## begin Listed entries
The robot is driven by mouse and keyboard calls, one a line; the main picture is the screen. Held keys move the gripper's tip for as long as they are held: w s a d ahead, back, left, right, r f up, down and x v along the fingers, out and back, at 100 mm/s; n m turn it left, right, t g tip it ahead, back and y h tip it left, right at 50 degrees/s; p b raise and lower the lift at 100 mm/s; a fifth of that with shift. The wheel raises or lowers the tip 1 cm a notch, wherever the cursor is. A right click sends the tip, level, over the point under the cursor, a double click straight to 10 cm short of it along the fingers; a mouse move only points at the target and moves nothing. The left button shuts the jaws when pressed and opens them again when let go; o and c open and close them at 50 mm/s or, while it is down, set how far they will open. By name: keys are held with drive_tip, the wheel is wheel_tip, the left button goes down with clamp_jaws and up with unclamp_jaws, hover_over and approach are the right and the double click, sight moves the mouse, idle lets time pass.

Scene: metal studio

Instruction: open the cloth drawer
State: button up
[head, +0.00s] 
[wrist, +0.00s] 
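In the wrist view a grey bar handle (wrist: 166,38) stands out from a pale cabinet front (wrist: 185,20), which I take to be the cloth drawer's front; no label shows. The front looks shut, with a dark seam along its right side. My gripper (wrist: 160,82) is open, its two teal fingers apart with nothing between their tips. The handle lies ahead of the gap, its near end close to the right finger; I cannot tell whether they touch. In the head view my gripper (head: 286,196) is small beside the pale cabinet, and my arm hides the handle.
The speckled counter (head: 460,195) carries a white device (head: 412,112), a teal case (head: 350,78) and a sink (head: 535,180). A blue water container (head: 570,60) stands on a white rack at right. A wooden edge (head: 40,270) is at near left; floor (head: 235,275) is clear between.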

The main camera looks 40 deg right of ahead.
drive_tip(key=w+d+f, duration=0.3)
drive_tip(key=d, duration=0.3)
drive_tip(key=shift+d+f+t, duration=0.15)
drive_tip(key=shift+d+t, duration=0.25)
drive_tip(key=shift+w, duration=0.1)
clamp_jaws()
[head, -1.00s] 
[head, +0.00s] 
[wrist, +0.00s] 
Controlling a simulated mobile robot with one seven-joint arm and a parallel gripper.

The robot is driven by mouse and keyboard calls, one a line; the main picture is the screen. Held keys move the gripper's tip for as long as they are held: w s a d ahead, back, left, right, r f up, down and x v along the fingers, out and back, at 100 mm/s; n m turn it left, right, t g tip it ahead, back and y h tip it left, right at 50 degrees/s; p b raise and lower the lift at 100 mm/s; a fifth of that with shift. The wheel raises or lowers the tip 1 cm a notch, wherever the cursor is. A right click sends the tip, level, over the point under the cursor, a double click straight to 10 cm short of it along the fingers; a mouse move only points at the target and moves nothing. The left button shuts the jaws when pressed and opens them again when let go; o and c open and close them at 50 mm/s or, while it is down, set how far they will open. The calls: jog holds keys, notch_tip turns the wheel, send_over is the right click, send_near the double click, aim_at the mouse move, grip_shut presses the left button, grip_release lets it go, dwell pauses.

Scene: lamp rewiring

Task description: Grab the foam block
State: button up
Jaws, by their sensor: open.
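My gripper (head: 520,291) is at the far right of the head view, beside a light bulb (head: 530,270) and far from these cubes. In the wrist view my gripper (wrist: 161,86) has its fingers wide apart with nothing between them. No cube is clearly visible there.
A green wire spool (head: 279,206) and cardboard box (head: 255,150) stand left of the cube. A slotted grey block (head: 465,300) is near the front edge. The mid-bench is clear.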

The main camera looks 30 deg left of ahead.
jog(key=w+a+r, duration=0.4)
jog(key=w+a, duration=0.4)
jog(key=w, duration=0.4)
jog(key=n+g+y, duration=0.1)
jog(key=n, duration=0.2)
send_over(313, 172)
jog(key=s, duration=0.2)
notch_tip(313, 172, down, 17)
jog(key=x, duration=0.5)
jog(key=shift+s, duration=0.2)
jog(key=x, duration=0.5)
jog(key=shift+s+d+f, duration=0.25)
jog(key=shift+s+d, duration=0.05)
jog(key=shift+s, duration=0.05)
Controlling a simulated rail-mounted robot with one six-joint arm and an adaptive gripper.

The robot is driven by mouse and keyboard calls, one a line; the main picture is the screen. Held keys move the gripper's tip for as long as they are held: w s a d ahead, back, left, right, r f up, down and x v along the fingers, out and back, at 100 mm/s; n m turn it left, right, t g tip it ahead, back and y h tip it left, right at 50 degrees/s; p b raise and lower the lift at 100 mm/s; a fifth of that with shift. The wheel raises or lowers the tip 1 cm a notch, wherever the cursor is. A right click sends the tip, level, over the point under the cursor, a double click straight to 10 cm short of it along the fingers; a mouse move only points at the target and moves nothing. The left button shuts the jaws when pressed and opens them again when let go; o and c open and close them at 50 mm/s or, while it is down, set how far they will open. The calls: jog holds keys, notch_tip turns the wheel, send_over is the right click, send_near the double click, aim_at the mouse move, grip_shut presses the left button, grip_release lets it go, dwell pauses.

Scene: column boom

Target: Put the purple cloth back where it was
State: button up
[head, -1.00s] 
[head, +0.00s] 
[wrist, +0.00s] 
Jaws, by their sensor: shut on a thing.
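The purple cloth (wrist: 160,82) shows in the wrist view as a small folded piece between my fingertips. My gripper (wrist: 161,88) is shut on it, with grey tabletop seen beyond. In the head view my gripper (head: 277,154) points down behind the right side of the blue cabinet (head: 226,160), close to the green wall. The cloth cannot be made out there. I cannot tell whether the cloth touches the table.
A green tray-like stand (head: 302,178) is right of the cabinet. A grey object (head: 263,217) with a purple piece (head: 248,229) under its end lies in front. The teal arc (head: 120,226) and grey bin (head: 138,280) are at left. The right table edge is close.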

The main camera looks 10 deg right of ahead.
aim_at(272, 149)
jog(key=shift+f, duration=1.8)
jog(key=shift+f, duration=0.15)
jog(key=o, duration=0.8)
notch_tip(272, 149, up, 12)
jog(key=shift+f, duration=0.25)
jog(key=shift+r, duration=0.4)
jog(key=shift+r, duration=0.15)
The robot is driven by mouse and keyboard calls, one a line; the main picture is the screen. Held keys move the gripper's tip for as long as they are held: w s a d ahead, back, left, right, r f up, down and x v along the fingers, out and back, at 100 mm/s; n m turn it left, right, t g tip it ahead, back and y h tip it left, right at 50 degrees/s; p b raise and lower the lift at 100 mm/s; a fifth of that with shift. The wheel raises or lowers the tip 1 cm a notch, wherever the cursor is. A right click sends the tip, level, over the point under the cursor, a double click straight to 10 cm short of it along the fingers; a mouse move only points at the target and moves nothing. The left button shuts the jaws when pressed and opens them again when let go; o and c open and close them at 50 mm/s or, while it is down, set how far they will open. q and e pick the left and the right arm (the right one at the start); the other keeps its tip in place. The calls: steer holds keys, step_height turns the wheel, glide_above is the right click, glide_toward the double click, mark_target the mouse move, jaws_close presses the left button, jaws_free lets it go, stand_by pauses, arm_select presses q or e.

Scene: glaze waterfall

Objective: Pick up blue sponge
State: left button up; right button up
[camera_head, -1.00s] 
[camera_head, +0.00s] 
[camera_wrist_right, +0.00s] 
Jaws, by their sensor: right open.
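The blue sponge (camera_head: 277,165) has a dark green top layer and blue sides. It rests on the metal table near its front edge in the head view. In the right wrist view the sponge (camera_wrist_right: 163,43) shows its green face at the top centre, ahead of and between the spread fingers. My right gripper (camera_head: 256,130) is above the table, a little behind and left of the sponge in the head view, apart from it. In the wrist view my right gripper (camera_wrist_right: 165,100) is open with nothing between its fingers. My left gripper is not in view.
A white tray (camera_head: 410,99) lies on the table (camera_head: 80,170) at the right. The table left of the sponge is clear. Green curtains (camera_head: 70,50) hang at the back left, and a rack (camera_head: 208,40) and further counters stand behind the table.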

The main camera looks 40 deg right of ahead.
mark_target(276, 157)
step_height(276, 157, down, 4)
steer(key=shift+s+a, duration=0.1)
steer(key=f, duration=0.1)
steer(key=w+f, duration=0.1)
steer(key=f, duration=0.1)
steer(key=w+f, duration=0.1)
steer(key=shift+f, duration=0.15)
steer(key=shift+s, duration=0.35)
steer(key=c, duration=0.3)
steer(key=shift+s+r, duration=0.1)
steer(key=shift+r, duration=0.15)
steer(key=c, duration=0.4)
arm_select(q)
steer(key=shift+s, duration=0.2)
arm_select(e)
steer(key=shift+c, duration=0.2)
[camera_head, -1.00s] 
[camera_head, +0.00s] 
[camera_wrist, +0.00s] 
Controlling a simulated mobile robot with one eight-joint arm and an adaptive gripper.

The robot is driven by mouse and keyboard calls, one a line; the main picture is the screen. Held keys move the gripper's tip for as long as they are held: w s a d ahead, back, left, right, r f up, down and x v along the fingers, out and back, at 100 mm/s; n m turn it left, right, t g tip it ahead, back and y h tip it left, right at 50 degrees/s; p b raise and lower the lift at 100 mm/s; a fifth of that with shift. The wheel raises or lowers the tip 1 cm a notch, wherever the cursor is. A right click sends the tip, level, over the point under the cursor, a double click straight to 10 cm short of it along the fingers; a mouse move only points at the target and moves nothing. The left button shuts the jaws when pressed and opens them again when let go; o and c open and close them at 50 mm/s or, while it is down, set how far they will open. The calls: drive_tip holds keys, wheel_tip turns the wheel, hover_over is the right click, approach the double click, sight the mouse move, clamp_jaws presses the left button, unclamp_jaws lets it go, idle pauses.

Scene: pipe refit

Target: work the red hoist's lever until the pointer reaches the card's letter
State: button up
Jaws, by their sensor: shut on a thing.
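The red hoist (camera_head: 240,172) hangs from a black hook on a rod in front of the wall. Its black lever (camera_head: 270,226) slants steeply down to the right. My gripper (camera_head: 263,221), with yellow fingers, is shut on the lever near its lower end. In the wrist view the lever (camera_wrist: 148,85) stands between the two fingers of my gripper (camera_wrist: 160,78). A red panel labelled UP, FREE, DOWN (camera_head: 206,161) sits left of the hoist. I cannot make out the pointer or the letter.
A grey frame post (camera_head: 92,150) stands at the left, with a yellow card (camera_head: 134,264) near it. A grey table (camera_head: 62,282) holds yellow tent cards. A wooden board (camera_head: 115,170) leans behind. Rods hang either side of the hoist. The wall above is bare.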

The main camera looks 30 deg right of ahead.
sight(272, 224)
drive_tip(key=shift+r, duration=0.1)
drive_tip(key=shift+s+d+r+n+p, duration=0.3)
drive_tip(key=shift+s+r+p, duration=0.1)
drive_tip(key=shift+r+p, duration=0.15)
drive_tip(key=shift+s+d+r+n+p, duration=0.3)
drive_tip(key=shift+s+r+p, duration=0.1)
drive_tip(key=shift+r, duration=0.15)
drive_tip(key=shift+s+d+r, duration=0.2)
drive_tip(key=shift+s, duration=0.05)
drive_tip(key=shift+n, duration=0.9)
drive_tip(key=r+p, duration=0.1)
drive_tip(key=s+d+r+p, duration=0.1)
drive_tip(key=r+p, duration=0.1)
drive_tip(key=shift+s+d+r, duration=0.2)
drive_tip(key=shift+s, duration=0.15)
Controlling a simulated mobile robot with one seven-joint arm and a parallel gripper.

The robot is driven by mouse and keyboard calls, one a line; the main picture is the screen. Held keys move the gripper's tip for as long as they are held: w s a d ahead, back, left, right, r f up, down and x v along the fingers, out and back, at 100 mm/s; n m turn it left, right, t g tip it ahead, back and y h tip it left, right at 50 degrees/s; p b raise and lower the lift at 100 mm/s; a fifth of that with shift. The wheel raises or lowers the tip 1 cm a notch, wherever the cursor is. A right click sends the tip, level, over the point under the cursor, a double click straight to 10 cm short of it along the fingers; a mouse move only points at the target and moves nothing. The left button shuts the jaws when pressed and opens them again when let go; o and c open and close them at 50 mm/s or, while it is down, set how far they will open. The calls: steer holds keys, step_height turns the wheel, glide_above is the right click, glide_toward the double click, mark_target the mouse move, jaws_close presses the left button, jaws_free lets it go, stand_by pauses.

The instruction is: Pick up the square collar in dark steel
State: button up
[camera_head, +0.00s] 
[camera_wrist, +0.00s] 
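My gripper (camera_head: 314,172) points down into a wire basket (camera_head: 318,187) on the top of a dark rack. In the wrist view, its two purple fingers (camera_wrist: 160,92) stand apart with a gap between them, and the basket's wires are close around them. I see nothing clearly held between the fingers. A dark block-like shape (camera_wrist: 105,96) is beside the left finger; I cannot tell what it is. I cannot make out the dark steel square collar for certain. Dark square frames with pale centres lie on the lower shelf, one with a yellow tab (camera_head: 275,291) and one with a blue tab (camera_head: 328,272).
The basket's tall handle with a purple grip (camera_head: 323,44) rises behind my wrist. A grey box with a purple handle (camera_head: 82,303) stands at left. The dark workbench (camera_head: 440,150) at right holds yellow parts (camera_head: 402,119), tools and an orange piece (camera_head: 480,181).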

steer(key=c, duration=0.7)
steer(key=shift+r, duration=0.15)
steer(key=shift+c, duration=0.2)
## end Listed entries
Written problem
Search the records above for "Scene". Copy each line where it is found.

Correct result
Scene: metal studio
Scene: lamp rewiring
Scene: column boom
Scene: glaze waterfall
Scene: pipe refit

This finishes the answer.